BEGIN AVAILABLE DATA

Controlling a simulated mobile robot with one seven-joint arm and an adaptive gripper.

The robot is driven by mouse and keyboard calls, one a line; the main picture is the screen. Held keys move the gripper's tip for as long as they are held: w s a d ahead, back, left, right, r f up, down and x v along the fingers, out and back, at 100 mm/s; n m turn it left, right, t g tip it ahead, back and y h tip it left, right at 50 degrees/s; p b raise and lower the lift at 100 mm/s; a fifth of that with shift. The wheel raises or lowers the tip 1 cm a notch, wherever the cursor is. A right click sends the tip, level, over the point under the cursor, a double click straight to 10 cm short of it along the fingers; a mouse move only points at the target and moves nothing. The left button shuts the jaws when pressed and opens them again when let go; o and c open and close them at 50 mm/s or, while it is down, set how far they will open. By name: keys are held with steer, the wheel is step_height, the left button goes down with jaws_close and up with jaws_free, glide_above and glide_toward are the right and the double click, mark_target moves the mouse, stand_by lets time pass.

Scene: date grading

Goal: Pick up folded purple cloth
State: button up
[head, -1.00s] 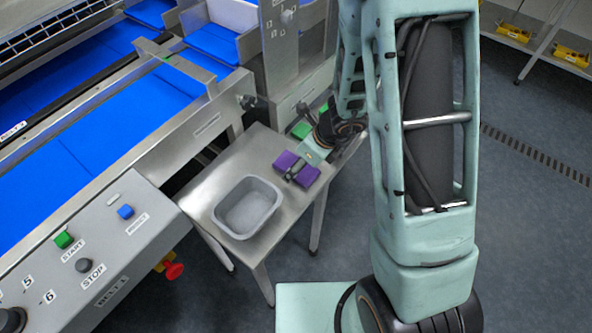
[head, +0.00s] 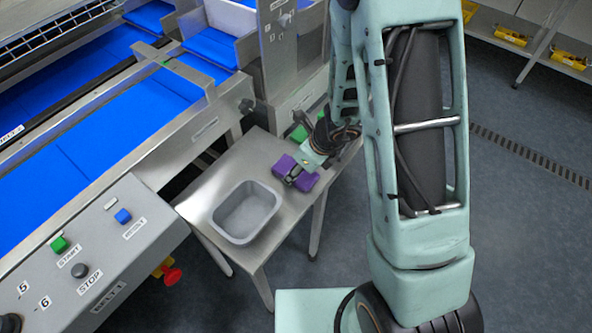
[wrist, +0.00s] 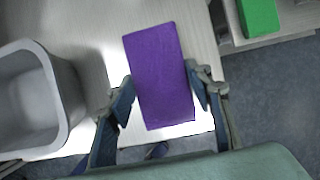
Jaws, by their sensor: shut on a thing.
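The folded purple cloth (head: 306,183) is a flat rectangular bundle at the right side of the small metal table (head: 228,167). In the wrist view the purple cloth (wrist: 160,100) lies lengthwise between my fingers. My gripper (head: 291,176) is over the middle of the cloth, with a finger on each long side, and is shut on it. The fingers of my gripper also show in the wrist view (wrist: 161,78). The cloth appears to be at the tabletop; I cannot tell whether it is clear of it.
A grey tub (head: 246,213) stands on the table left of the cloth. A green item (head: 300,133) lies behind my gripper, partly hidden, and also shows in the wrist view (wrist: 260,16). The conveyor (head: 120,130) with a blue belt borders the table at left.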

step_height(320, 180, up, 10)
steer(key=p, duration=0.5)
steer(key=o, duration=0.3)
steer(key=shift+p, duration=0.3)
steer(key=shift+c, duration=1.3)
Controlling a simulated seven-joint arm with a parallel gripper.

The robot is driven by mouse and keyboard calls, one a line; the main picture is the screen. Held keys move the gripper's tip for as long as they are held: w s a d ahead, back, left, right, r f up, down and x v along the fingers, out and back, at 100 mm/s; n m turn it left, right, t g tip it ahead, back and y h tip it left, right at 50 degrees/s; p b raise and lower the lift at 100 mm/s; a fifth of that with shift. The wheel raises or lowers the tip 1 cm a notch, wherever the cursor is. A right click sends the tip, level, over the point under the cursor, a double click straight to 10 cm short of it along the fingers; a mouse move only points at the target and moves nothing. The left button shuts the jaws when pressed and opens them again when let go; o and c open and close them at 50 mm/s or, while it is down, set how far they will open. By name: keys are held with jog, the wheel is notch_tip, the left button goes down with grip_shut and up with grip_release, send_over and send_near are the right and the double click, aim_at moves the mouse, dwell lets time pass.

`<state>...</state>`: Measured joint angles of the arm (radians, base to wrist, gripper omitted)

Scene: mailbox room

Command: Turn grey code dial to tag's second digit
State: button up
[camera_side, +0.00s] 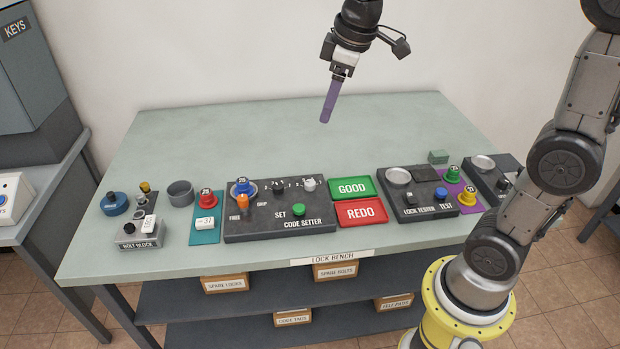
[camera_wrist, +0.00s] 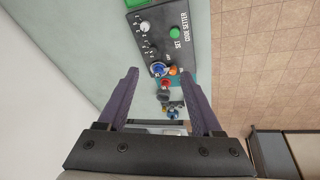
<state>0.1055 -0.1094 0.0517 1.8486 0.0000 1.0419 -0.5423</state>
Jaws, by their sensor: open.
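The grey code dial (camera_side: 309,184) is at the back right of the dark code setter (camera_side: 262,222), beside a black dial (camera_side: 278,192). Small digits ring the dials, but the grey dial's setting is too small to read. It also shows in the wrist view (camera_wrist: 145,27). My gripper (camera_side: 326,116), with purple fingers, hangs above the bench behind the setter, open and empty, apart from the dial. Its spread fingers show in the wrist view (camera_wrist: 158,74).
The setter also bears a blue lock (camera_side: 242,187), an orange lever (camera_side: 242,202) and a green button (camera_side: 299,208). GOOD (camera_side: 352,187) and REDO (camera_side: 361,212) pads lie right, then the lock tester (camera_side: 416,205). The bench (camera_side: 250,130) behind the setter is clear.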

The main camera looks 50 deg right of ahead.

END AVAILABLE DATA

## WRITTEN TASK
Transcribe the lines between the one holding "[head, -1.00s]" and the one holding "Controlling a simulated seven-joint", inclusive, and leave out any pictures.

## COMPLETE RESPONSE
[head, -1.00s] 
[head, +0.00s] 
[wrist, +0.00s] 
Jaws, by their sensor: shut on a thing.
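The folded purple cloth (head: 306,183) is a flat rectangular bundle at the right side of the small metal table (head: 228,167). In the wrist view the purple cloth (wrist: 160,100) lies lengthwise between my fingers. My gripper (head: 291,176) is over the middle of the cloth, with a finger on each long side, and is shut on it. The fingers of my gripper also show in the wrist view (wrist: 161,78). The cloth appears to be at the tabletop; I cannot tell whether it is clear of it.
A grey tub (head: 246,213) stands on the table left of the cloth. A green item (head: 300,133) lies behind my gripper, partly hidden, and also shows in the wrist view (wrist: 260,16). The conveyor (head: 120,130) with a blue belt borders the table at left.

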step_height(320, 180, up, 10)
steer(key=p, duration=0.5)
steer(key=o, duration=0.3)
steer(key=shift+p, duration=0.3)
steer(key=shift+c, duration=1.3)
Controlling a simulated seven-joint arm with a parallel gripper.

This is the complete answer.